(Entries from a robot dataset)
*****

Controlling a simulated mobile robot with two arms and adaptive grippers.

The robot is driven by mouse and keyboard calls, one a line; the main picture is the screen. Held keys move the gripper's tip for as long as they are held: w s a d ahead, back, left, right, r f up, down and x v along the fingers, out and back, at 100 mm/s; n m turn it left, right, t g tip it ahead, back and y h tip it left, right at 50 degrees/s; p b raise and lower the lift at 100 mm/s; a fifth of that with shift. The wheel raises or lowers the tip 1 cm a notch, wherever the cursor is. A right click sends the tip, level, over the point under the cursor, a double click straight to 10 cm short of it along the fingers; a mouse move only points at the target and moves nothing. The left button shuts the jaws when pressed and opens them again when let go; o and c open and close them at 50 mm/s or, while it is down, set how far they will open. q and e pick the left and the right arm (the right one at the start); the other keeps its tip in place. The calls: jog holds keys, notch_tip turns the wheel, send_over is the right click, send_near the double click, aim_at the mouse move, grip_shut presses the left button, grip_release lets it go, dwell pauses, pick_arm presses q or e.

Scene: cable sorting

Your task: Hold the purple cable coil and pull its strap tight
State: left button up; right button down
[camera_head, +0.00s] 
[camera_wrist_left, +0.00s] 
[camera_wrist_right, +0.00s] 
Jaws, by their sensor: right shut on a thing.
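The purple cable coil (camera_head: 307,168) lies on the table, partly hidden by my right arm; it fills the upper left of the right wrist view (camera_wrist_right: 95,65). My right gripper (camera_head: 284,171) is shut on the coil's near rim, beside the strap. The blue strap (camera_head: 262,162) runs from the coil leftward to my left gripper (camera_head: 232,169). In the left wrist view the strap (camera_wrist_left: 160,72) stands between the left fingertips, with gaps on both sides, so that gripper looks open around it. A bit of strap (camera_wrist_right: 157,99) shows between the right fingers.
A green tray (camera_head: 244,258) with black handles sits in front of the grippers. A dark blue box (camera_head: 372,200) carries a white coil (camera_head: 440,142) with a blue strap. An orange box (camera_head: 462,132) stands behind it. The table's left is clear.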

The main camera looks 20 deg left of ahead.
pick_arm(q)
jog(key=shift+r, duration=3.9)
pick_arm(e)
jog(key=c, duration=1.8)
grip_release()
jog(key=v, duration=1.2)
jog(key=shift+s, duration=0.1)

*****

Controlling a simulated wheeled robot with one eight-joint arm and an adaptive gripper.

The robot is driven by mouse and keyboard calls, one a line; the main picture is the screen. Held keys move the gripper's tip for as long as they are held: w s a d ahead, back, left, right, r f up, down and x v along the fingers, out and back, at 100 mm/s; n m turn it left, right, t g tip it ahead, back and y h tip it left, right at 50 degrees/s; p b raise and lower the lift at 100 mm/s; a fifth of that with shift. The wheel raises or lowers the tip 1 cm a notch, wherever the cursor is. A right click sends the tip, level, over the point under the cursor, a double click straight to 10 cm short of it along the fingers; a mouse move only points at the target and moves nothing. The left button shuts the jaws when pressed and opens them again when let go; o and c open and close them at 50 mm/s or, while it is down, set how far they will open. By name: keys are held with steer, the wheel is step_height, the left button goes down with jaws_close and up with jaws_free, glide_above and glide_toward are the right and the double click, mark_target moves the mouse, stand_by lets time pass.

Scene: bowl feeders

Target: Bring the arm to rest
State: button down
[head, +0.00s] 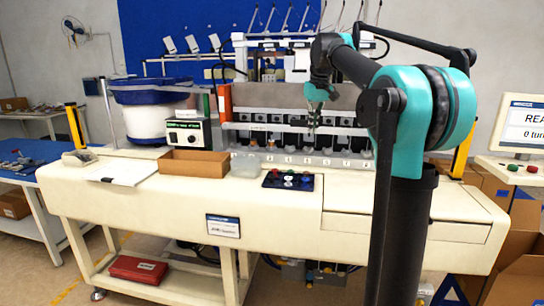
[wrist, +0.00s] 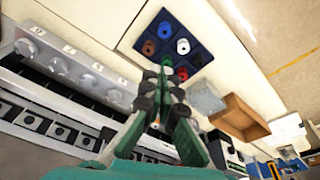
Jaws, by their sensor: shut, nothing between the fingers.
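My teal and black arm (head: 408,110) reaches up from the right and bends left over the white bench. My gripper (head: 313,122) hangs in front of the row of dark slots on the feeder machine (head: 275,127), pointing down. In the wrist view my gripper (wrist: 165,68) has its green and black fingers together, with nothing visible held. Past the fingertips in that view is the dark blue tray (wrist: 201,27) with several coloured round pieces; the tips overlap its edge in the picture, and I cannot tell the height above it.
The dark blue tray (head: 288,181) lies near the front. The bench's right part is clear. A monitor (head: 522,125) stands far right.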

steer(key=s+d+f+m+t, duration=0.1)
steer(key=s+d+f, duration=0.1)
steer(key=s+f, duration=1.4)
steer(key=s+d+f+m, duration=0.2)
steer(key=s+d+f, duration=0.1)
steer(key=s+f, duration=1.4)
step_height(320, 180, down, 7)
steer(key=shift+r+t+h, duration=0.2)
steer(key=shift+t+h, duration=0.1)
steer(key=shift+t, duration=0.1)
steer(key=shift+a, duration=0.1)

*****

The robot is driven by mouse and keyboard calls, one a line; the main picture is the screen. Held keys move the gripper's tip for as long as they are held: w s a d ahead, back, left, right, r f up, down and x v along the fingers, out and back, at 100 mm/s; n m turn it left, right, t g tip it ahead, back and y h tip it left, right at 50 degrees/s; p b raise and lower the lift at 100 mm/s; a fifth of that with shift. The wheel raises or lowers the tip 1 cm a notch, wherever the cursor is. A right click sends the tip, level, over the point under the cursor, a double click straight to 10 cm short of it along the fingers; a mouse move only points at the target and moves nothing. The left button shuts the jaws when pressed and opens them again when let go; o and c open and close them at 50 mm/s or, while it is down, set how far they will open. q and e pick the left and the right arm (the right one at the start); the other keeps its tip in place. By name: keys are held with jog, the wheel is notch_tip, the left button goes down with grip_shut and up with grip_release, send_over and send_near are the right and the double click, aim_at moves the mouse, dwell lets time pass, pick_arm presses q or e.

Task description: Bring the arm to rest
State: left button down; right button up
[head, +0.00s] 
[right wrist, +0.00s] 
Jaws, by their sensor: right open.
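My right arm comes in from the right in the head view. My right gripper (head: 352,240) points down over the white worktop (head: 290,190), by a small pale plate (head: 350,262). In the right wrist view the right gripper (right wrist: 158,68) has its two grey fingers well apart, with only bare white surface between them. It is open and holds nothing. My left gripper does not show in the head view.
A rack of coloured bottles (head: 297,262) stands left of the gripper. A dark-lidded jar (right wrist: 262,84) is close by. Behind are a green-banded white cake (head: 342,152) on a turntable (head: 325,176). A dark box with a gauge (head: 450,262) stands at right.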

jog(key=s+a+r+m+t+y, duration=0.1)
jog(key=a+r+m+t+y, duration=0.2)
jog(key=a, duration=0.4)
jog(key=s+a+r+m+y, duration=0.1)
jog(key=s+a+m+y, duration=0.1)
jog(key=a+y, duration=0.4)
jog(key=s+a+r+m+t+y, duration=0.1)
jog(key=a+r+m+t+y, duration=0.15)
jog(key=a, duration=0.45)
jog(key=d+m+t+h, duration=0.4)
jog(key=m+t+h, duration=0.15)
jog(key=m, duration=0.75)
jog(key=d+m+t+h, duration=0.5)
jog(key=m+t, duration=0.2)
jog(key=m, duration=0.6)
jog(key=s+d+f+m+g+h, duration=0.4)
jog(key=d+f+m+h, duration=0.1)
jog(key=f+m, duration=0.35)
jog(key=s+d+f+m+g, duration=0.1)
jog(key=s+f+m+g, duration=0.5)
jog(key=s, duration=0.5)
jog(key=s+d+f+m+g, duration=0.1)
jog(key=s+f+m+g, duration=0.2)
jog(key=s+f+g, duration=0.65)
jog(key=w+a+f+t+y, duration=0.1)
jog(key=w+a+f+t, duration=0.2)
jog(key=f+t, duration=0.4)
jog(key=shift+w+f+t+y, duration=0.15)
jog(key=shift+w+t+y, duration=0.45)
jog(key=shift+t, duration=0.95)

*****

• **Task objective**: Across the material above, how many lines include the string "Bring"? Only the number is wanted.

• **Exercise answer**: 2